**Problem description**. Output the full listing word for word.

**Available data**.
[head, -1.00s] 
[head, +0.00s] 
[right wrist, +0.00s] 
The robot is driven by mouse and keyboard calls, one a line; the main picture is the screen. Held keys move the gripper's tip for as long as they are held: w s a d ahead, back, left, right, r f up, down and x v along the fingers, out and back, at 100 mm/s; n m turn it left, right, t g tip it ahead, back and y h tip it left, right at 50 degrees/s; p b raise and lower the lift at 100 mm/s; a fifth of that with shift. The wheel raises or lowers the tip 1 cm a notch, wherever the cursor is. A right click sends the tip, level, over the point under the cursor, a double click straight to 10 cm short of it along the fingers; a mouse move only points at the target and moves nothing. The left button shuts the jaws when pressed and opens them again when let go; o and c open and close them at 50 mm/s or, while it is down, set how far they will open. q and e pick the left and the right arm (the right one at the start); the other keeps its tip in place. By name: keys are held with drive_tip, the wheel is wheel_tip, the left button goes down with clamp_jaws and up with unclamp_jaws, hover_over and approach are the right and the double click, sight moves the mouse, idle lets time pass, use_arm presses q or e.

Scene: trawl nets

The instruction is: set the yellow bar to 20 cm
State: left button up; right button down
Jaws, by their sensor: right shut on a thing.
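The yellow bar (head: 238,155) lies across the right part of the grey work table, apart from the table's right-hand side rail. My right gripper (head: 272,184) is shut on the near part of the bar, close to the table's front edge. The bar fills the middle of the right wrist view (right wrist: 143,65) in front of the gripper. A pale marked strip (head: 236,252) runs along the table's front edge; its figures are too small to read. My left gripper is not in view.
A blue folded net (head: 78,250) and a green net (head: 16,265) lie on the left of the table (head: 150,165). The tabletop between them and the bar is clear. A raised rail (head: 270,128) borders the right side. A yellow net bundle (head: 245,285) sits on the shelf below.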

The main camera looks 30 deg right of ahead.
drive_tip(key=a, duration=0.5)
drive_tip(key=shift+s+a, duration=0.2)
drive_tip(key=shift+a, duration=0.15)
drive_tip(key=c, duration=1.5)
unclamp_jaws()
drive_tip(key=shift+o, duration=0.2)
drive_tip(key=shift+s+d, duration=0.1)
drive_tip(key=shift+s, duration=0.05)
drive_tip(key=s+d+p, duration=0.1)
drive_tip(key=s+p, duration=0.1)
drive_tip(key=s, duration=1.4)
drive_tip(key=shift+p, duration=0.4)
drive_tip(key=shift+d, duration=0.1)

**Correct response**.
[head, -1.00s] 
[head, +0.00s] 
[right wrist, +0.00s] 
The robot is driven by mouse and keyboard calls, one a line; the main picture is the screen. Held keys move the gripper's tip for as long as they are held: w s a d ahead, back, left, right, r f up, down and x v along the fingers, out and back, at 100 mm/s; n m turn it left, right, t g tip it ahead, back and y h tip it left, right at 50 degrees/s; p b raise and lower the lift at 100 mm/s; a fifth of that with shift. The wheel raises or lowers the tip 1 cm a notch, wherever the cursor is. A right click sends the tip, level, over the point under the cursor, a double click straight to 10 cm short of it along the fingers; a mouse move only points at the target and moves nothing. The left button shuts the jaws when pressed and opens them again when let go; o and c open and close them at 50 mm/s or, while it is down, set how far they will open. q and e pick the left and the right arm (the right one at the start); the other keeps its tip in place. By name: keys are held with drive_tip, the wheel is wheel_tip, the left button goes down with clamp_jaws and up with unclamp_jaws, hover_over and approach are the right and the double click, sight moves the mouse, idle lets time pass, use_arm presses q or e.

Scene: trawl nets

The instruction is: set the yellow bar to 20 cm
State: left button up; right button down
Jaws, by their sensor: right shut on a thing.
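The yellow bar (head: 238,155) lies across the right part of the grey work table, apart from the table's right-hand side rail. My right gripper (head: 272,184) is shut on the near part of the bar, close to the table's front edge. The bar fills the middle of the right wrist view (right wrist: 143,65) in front of the gripper. A pale marked strip (head: 236,252) runs along the table's front edge; its figures are too small to read. My left gripper is not in view.
A blue folded net (head: 78,250) and a green net (head: 16,265) lie on the left of the table (head: 150,165). The tabletop between them and the bar is clear. A raised rail (head: 270,128) borders the right side. A yellow net bundle (head: 245,285) sits on the shelf below.

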The main camera looks 30 deg right of ahead.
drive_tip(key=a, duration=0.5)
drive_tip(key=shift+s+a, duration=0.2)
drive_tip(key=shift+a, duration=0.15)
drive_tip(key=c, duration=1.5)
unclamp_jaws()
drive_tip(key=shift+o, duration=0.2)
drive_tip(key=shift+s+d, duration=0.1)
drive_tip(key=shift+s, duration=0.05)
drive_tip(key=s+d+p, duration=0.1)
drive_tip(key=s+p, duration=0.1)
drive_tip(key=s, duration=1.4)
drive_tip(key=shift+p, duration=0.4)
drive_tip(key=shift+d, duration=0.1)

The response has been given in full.